Transcribe only the lines from the line with "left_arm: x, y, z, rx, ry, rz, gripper" through the line with "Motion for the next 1", exactly, counting both of those lines as part of the stretch.

━━━━━━━━━━━━━━━━━━━━━━━━━━━━━━

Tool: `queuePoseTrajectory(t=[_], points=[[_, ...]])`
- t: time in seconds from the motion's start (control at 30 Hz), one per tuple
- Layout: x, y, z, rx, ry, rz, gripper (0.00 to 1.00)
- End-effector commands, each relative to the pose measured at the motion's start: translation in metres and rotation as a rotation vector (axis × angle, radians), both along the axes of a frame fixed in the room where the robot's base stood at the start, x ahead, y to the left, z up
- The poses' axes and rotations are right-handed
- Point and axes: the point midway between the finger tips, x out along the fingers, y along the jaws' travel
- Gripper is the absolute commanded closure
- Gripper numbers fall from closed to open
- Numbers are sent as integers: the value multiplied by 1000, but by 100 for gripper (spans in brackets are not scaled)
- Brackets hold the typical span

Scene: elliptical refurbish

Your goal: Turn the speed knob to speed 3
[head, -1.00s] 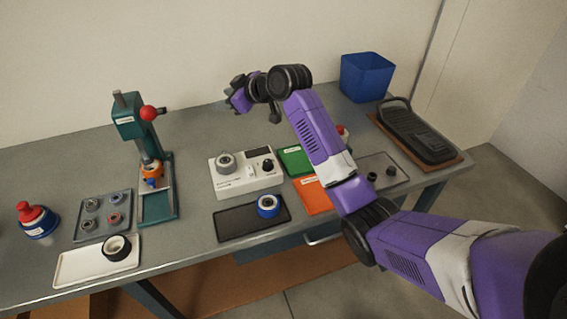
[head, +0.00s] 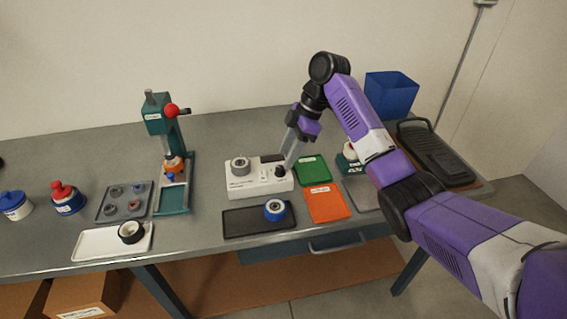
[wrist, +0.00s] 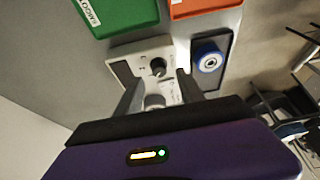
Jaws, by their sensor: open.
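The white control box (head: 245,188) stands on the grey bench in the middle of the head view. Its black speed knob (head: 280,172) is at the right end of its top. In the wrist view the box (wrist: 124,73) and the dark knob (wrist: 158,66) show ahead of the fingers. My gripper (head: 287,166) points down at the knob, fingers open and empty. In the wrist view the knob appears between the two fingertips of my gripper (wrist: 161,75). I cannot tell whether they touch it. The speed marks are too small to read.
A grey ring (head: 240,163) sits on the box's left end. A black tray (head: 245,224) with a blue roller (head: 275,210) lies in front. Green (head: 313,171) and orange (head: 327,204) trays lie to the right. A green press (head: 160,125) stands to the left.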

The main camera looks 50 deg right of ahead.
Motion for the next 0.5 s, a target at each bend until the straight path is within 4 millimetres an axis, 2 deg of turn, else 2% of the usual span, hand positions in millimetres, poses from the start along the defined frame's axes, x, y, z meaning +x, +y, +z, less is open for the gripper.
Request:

━━━━━━━━━━━━━━━━━━━━━━━━━━━━━━

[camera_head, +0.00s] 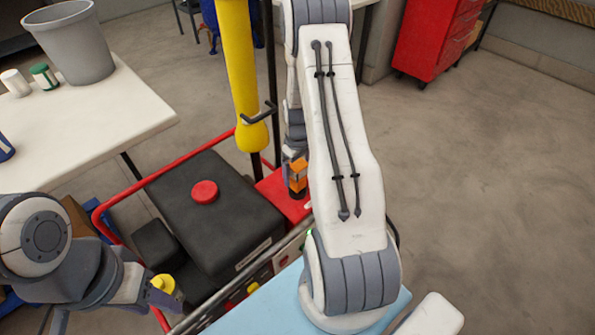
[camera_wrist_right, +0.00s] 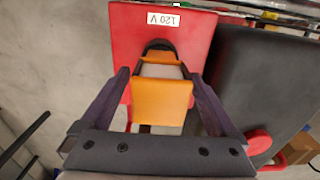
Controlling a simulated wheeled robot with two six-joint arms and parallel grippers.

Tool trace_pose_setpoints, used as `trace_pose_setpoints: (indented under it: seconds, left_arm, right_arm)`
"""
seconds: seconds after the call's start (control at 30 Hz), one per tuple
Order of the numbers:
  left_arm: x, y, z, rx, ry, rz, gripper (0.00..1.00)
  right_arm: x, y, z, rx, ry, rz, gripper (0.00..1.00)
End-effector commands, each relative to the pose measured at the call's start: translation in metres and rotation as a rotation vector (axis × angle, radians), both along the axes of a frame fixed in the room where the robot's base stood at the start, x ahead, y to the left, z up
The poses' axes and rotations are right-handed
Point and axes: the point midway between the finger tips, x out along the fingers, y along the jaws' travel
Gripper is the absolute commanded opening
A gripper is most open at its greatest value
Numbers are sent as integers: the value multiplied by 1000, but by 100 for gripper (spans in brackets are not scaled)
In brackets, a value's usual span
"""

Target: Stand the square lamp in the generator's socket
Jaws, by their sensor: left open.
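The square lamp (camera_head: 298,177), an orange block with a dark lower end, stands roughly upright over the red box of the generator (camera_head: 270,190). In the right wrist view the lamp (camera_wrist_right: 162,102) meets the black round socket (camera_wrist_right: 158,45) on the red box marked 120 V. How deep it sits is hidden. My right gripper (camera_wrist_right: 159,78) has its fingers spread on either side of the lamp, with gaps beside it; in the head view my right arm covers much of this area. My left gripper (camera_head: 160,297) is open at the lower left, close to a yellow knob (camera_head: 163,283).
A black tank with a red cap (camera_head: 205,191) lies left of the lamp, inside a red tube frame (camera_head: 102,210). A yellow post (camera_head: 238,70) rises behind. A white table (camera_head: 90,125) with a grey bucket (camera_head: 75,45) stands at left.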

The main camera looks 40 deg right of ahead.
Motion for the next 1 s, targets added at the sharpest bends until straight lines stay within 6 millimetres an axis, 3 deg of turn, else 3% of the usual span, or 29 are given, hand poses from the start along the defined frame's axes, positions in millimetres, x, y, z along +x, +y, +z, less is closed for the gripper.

━━━━━━━━━━━━━━━━━━━━━━━━━━━━━━

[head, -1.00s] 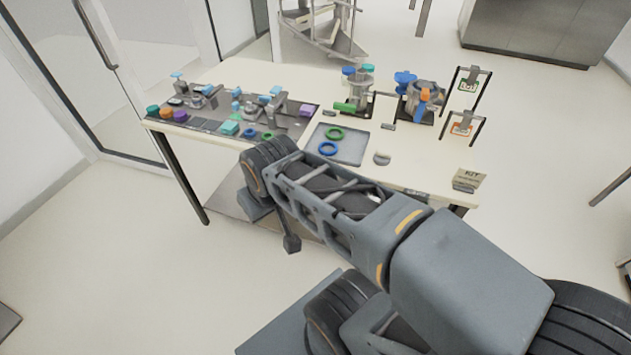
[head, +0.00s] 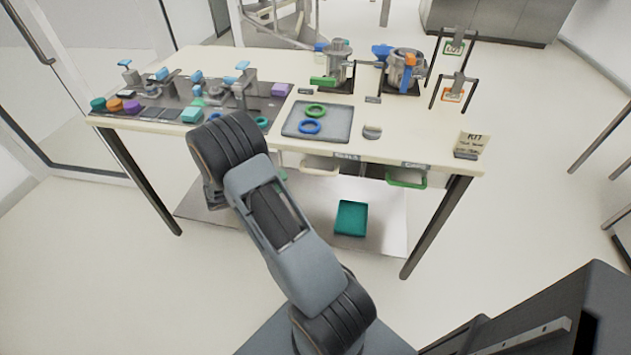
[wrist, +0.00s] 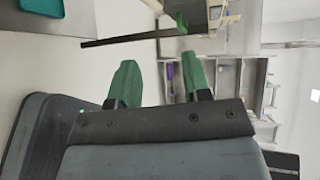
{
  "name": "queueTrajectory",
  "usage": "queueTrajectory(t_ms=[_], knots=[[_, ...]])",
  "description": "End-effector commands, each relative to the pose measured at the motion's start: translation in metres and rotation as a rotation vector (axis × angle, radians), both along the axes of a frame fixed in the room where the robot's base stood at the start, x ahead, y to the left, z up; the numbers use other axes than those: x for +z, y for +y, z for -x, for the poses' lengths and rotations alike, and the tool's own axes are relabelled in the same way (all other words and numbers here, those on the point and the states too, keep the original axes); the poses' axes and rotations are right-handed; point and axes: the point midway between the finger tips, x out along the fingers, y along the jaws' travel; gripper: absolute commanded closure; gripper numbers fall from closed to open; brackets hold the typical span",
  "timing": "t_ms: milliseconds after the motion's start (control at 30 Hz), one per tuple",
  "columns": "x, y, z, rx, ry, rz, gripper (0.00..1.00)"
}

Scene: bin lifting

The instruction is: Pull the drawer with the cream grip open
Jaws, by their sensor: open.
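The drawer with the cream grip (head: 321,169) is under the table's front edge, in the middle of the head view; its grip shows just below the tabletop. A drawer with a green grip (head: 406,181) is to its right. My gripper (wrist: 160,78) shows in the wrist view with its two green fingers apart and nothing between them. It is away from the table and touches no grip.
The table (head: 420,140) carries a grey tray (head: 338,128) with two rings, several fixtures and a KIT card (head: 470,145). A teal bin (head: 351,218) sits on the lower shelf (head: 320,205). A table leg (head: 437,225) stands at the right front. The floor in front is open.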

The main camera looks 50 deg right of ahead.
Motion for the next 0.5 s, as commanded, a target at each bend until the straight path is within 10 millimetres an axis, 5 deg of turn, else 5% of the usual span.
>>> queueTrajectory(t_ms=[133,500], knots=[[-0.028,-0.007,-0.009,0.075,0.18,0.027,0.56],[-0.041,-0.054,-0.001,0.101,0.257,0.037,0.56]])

━━━━━━━━━━━━━━━━━━━━━━━━━━━━━━

● EXERCISE SOLUTION
  left_arm: x, y, z, rx, ry, rz, gripper (0.00..1.00)
  right_arm: x, y, z, rx, ry, rz, gripper (0.00..1.00)
End-effector commands, each relative to the pose measured at the call's start: translation in metres and rotation as a rotation vector (axis × angle, radians), both along the axes of a frame fixed in the room where the robot's base stood at the start, x ahead, y to the left, z up
The poses' axes and rotations are right-handed
Point and axes: the point midway between the finger tips, x out along the fingers, y along the jaws' travel
Gripper is the absolute commanded opening
A gripper is most open at its greatest value
Numbers are sent as integers: the value multiplied by 1000, but by 100 for gripper (spans in brackets are not scaled)
In brackets, a value's usual span
"""

Target: Stand the square lamp in the generator's socket
Jaws, by their sensor: left open.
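The square lamp (camera_head: 298,177), an orange block with a dark lower end, stands roughly upright over the red box of the generator (camera_head: 270,190). In the right wrist view the lamp (camera_wrist_right: 162,102) meets the black round socket (camera_wrist_right: 158,45) on the red box marked 120 V. How deep it sits is hidden. My right gripper (camera_wrist_right: 159,78) has its fingers spread on either side of the lamp, with gaps beside it; in the head view my right arm covers much of this area. My left gripper (camera_head: 160,297) is open at the lower left, close to a yellow knob (camera_head: 163,283).
A black tank with a red cap (camera_head: 205,191) lies left of the lamp, inside a red tube frame (camera_head: 102,210). A yellow post (camera_head: 238,70) rises behind. A white table (camera_head: 90,125) with a grey bucket (camera_head: 75,45) stands at left.

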The main camera looks 40 deg right of ahead.
Motion for the next 1 s, targets added at the sharpest bends until straight lines stay within 6 millimetres an axis, 3 deg of turn, else 3% of the usual span, or 29 are given, hand poses from the start along the defined frame's axes, positions in millimetres, x, y, z along +x, +y, +z, less is closed for the gripper.

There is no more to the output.